> _DATA ENTRIES_
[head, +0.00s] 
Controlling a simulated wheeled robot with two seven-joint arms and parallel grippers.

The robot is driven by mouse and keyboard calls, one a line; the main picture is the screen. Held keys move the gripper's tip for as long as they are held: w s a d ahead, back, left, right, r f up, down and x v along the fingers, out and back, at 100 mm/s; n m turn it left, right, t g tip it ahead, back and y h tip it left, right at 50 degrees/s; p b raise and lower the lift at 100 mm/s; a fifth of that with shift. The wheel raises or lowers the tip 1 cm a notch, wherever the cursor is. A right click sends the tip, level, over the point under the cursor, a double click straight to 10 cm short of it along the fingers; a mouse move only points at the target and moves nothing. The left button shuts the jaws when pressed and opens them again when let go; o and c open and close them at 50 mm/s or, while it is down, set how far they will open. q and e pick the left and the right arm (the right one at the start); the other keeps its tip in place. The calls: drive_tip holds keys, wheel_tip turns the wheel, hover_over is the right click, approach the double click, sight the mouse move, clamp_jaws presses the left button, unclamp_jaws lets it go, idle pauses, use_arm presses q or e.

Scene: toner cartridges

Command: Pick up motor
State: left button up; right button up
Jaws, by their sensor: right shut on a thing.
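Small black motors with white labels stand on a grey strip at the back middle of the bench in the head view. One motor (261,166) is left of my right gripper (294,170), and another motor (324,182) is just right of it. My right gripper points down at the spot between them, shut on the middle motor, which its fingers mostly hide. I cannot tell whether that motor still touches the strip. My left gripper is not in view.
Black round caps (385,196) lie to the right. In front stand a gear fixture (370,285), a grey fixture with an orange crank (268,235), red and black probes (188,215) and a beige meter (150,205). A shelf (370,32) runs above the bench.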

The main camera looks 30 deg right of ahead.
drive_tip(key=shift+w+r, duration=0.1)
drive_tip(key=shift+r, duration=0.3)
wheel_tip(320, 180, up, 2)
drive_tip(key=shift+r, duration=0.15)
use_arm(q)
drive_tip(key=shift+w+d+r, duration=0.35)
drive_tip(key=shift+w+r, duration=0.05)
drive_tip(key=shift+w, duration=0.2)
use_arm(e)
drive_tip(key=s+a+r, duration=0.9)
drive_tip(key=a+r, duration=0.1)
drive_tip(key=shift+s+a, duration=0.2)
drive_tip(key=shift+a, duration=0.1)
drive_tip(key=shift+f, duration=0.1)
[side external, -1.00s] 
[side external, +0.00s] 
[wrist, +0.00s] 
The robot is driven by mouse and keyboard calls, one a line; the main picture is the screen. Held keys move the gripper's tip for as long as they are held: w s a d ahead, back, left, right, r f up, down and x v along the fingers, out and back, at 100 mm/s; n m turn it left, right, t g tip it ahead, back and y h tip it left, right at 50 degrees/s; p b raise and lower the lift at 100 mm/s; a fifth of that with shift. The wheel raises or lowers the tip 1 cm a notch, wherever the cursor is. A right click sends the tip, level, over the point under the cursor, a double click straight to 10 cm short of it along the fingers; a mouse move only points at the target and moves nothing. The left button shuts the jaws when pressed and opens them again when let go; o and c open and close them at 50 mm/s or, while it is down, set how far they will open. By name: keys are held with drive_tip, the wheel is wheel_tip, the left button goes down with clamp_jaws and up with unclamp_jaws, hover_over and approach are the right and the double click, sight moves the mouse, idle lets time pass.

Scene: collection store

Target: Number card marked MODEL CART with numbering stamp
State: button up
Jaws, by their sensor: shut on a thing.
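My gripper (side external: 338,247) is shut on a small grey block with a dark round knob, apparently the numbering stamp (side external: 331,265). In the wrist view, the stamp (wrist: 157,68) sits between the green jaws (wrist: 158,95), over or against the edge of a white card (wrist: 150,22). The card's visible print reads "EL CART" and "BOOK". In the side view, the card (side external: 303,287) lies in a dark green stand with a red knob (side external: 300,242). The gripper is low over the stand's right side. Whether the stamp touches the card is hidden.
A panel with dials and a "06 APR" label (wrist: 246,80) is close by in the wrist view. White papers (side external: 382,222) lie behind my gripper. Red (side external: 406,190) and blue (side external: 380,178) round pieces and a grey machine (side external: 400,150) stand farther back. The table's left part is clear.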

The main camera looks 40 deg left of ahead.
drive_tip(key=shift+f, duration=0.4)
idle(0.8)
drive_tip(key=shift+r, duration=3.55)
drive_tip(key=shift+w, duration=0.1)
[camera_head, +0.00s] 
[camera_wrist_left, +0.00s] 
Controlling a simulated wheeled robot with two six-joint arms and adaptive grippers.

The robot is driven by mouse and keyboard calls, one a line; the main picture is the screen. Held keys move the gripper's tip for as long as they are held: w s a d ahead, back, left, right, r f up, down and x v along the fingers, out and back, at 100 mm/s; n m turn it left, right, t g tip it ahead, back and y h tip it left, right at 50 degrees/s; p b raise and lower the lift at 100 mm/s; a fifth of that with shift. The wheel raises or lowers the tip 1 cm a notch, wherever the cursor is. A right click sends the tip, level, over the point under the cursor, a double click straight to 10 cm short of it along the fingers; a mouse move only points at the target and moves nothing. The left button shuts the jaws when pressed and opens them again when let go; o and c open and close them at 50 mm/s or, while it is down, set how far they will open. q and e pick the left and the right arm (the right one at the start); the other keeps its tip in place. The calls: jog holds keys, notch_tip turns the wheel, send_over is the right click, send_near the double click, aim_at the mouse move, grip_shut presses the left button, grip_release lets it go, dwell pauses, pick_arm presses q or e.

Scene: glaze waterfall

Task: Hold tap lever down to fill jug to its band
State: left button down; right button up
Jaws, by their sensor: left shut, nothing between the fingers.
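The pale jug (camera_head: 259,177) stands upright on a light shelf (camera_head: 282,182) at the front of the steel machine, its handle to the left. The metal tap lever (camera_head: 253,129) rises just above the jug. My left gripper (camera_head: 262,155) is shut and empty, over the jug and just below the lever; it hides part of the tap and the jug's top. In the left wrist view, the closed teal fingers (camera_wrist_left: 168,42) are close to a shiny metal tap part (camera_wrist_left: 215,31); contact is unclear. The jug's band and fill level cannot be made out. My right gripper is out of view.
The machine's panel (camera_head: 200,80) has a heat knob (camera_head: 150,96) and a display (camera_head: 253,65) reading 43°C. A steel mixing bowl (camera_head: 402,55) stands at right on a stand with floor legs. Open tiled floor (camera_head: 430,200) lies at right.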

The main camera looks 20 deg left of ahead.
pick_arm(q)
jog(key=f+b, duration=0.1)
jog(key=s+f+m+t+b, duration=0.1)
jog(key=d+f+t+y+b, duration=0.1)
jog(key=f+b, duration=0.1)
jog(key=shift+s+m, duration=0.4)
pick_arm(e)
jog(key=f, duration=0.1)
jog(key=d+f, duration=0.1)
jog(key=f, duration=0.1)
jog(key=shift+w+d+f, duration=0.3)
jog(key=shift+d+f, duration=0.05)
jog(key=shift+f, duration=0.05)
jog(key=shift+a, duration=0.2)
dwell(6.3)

> _GIVEN REQUEST_
Which lines above hold the word "Scene"? Copy each of them.

> _EXERCISE OUTPUT_
Scene: toner cartridges
Scene: collection store
Scene: glaze waterfall

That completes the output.